## Goal of the exercise
Scan the data for lines with "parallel" and report the count by itself.

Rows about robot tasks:
******************************

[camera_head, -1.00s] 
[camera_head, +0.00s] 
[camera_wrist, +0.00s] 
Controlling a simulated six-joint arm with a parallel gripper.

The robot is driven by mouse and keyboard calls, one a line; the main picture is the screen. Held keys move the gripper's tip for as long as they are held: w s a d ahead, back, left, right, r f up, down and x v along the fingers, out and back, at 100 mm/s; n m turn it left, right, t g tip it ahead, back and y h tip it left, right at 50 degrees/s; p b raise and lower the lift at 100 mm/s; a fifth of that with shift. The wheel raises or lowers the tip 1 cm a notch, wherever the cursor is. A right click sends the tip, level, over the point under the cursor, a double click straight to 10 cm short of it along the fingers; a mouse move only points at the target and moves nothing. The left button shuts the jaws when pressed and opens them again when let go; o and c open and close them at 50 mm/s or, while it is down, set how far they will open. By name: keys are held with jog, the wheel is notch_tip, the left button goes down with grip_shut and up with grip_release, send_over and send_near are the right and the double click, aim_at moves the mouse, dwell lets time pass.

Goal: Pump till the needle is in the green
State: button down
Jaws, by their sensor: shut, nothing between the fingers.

******************************

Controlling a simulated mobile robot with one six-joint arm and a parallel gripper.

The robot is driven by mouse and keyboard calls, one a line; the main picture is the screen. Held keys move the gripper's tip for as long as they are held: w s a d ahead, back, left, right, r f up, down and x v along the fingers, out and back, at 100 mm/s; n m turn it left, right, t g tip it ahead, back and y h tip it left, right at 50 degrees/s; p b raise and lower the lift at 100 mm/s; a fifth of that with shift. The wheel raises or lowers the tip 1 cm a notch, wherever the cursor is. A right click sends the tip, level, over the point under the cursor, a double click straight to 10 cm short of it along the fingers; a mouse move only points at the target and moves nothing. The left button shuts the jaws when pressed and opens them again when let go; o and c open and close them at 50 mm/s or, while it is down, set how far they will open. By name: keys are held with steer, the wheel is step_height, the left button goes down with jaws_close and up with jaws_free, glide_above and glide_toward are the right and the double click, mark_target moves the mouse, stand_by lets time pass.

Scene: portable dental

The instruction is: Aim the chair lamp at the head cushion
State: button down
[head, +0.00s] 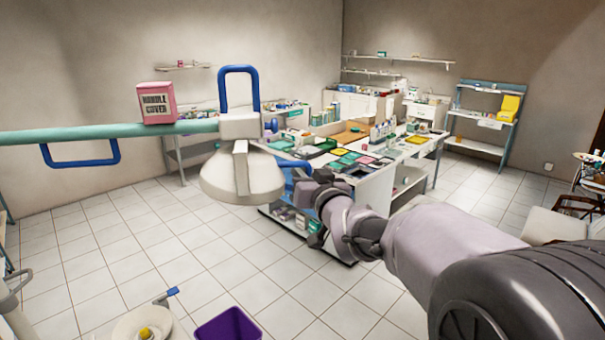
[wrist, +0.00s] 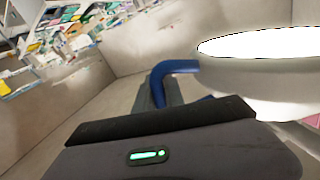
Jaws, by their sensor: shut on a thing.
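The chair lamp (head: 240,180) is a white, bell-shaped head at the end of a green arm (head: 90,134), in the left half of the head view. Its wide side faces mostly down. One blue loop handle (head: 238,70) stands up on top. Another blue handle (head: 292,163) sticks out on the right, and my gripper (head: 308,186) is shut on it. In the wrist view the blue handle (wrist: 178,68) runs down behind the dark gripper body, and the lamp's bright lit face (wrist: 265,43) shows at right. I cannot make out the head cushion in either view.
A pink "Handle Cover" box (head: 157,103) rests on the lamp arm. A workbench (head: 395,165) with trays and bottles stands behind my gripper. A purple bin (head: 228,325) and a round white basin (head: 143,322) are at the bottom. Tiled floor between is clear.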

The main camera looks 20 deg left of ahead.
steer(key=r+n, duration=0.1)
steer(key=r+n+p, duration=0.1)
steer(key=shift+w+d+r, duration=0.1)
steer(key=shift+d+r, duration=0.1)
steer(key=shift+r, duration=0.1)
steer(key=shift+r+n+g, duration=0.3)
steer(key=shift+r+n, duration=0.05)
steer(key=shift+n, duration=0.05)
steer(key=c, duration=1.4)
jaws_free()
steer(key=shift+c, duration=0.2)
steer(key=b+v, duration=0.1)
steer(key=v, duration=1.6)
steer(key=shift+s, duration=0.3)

******************************

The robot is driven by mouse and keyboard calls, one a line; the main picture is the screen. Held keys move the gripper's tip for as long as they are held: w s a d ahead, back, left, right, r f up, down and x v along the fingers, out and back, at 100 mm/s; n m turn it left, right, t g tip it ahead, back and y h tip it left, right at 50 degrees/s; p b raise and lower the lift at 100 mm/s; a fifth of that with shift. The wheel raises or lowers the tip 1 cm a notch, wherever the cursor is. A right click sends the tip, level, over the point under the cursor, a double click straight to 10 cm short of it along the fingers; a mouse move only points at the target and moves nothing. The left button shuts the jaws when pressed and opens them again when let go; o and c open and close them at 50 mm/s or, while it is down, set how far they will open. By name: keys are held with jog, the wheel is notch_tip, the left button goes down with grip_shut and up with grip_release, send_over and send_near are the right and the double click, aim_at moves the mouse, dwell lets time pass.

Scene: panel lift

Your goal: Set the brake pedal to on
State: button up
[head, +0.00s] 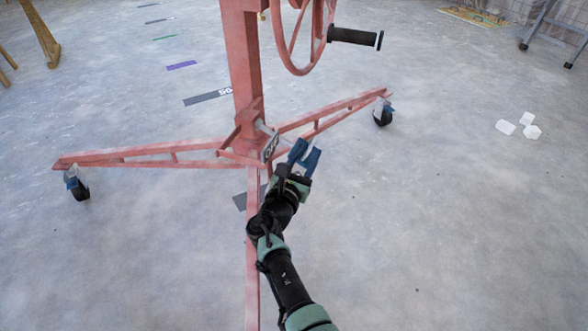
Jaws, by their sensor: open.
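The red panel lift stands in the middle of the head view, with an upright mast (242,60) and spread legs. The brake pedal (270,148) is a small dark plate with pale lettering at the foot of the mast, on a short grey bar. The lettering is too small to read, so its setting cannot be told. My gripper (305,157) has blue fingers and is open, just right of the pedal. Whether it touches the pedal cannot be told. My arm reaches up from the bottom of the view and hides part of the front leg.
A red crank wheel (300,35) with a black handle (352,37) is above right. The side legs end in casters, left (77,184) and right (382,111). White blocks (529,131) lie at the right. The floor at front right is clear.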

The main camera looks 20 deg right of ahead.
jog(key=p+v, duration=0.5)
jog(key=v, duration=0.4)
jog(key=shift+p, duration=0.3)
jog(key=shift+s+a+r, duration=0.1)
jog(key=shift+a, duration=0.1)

******************************

## Task response
2